Tanya Steele, chief executive of WWF, said: “We are polluting our world with plastic, suffocating our oceans and overwhelming our wildlife. The amount of plastic which the UK is throwing away is set to rocket by over a million tonnes by 2030 – that’s the equivalent of 87,000 more double-decker buses worth of plastic waste each year.

“We must act now – banning avoidable single-use plastic by 2025 and introducing incentives to help people and businesses make the right choices to reduce, reuse and recycle.”

Mr Redmond-King pointed to the 5p charge applied to single-use bags as a success story. The charge is widely heralded as resulting in a 90 per cent reduction in plastic bag use.

“I suspect it wouldn’t have been a 90 per cent reduction if we just relied on people doing the right thing,” said Mr Redmond-King.

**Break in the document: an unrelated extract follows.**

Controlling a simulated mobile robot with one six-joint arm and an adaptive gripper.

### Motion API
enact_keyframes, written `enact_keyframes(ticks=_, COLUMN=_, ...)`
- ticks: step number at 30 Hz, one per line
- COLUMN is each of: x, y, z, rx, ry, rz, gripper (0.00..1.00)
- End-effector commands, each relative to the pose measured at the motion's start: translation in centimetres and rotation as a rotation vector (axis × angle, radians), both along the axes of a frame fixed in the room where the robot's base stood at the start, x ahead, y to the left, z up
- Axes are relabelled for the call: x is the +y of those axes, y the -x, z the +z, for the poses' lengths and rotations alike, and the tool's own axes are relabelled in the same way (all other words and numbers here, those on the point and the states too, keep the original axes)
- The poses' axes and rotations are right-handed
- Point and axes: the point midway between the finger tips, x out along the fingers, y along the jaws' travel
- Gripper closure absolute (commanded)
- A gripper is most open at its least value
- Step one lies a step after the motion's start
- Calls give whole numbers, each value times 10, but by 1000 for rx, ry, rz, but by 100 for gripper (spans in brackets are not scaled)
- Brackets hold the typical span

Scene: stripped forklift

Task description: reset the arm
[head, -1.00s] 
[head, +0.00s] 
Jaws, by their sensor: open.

The Independent’s Cut the Cup Waste campaign has been pushing for measures to deal with the problem of disposable coffee cups in particular, such as the 25p “latte levy” similar to the charge applied to plastic bags.

A latte levy was proposed by the Environmental Audit Committee in January, and while such action has been widely supported by environmental groups and the public, the idea has not been backed by ministers.

“The Government says it wants ideas to curb the UK’s plastic problem, but has rejected a levy on disposable cups despite strong public support. These findings show that is a terrible mistake,” said Tom Barns, campaigns manager at SumOfUs, which has been running its own campaign to address coffee cup waste.

“It’s time to get tough with companies who have made vast profits from a throwaway culture which is choking our oceans and killing our wildlife.

“That means firm measures which push companies to take responsibility for the damage they are causing, and quickly invest in sustainable alternatives, before it’s too late.”